>> begin
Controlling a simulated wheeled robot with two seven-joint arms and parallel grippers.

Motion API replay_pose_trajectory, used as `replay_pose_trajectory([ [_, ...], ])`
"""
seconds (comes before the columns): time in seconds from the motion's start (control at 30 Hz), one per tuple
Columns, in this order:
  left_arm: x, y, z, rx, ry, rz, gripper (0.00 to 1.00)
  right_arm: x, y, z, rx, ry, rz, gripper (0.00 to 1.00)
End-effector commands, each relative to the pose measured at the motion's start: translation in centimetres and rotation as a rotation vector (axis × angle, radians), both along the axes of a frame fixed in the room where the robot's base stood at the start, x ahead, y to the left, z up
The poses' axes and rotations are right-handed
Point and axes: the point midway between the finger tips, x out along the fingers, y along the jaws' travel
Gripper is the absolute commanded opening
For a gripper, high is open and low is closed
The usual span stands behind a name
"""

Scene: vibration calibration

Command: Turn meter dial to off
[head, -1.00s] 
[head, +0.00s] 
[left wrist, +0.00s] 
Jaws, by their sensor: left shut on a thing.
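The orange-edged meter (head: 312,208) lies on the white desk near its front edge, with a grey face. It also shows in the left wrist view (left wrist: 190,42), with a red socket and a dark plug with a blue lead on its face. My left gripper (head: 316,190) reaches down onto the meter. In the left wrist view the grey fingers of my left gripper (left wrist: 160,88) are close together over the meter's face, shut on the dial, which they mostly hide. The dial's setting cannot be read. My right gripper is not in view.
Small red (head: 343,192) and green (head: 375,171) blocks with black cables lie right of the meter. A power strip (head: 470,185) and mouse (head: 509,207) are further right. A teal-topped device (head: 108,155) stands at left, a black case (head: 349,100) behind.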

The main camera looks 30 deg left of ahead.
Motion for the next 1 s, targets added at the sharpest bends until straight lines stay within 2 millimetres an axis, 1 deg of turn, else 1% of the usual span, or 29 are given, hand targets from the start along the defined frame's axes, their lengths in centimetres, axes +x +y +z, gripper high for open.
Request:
>> end
**EXERCISE:** Up to and including the line with "[left wrist, +0.00s]", repeat the data exactly, starting from its first line; nothing else belongs in the response.

**OUTPUT:**
Controlling a simulated wheeled robot with two seven-joint arms and parallel grippers.

Motion API replay_pose_trajectory, used as `replay_pose_trajectory([ [_, ...], ])`
"""
seconds (comes before the columns): time in seconds from the motion's start (control at 30 Hz), one per tuple
Columns, in this order:
  left_arm: x, y, z, rx, ry, rz, gripper (0.00 to 1.00)
  right_arm: x, y, z, rx, ry, rz, gripper (0.00 to 1.00)
End-effector commands, each relative to the pose measured at the motion's start: translation in centimetres and rotation as a rotation vector (axis × angle, radians), both along the axes of a frame fixed in the room where the robot's base stood at the start, x ahead, y to the left, z up
The poses' axes and rotations are right-handed
Point and axes: the point midway between the finger tips, x out along the fingers, y along the jaws' travel
Gripper is the absolute commanded opening
For a gripper, high is open and low is closed
The usual span stands behind a name
"""

Scene: vibration calibration

Command: Turn meter dial to off
[head, -1.00s] 
[head, +0.00s] 
[left wrist, +0.00s] 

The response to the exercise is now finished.